Dharmakaya Paula Meehan, 2000.

A Dublin resident, Meehan’s work has received many awards including Denis Devlin Award of the Irish Arts Council (An Chonthairle Ealafon) . Dharmakaya looks at how memory is lodged in the body, in physical consciousness, as much as in the old movies we run inside our heads. This new collection marks a decisive development in her work both in formal and thematic terms.

The garden again. Finglas.

My younger sister on the coalshed roof playing circus.

Early June - elder blossom, sweet pea.

The morning carries the smell of the sea.

I'm above in the boxroom looking down at her

through the window. Eldest daughter

Packing what will fit in a rucksack...

From Take a breath. Hold it. Let it go.

Eavan Boland notes Meehan's 'wonderful zest and warmth of tone. The themes are daring and open up new areas for her own work as well as for contemporary Irish poetry.'

Selected Poems Oscar Wilde, 1992.

Born in Dublin, 1854, Wilde is one of the most celebrated dramatists of the nineteenth century.
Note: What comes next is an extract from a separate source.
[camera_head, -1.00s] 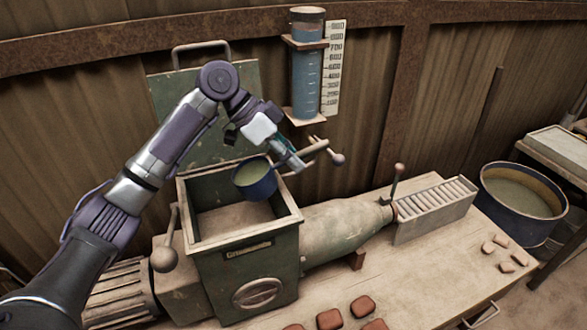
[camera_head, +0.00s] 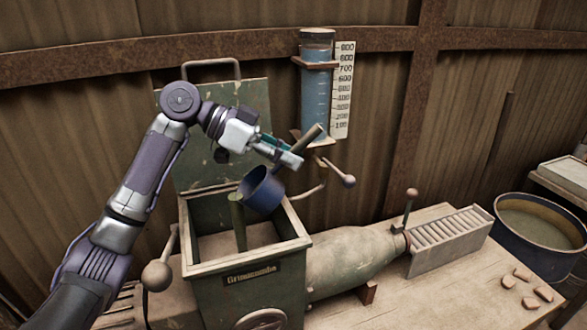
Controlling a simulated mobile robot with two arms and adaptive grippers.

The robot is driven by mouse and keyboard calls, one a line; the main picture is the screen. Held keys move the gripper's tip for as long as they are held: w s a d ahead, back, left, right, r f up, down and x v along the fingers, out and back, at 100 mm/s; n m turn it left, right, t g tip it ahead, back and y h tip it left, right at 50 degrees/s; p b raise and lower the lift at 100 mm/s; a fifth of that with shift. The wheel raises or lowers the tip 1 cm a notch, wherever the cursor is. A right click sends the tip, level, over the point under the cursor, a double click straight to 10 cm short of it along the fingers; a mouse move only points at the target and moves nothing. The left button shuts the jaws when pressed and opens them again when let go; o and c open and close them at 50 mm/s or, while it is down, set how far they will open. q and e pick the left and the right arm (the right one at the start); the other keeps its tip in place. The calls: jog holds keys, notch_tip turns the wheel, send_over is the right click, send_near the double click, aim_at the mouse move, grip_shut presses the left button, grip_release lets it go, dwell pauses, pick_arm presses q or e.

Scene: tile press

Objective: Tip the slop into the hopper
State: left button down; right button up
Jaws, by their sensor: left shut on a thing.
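My left gripper (camera_head: 289,157) is shut on the wooden handle (camera_head: 313,133) of a dark blue dipper. The dipper's cup (camera_head: 265,191) hangs over the open green hopper (camera_head: 234,295), tilted to the left. A green stream of slop (camera_head: 238,225) runs from the cup's left lip down into the hopper. How much slop is left in the cup is hidden. My right gripper is not in view.
The hopper's lid (camera_head: 200,140) stands open behind it. A crank lever with a ball knob (camera_head: 157,276) is at its left. A water gauge (camera_head: 317,95) hangs on the wall. A slop tub (camera_head: 548,258) and small tile pieces (camera_head: 530,303) are at the right.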

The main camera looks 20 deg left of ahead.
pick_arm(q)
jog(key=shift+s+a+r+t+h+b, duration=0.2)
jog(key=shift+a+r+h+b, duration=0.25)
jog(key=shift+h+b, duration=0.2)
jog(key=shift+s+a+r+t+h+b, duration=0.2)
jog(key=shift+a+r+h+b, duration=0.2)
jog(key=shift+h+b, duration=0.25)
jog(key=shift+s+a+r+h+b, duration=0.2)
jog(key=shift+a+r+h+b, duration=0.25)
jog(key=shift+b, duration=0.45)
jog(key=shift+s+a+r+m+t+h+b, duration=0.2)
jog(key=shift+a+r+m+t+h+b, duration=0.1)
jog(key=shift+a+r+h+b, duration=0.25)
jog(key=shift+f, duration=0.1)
Here is the brilliant twenty-six-year-old's only collection of poems, displaying his sensuousness and technical precocity, with deft echoes of earlier masters. The young Wilde explores styles and forms to counteract the exhaustion of the poetic language current at the time.

Then suddenly the tune went false,

The dancers wearied of the waltz,

The shadows ceased to wheel and whirl,

And down the long and silent street

The dawn with silver-sandalled feet,

Crept like a frightened girl.

From The Harlot's House

The First Yeats William Yeats, 2010.

The First Yeats deepens our understanding of the making of Yeats’s poetic imagination, reprinting the original texts of Yeats's three early collections, The Wanderings of Oisin and Other Poems (1899), The Countess of Kathleen and Various Legends and Lyrics (1892), and The Wind Among the Reeds (1899). In this collection, edited by Edward Larissy, are some of the best-loved poems in English, fresh and unfamiliar in their original contexts.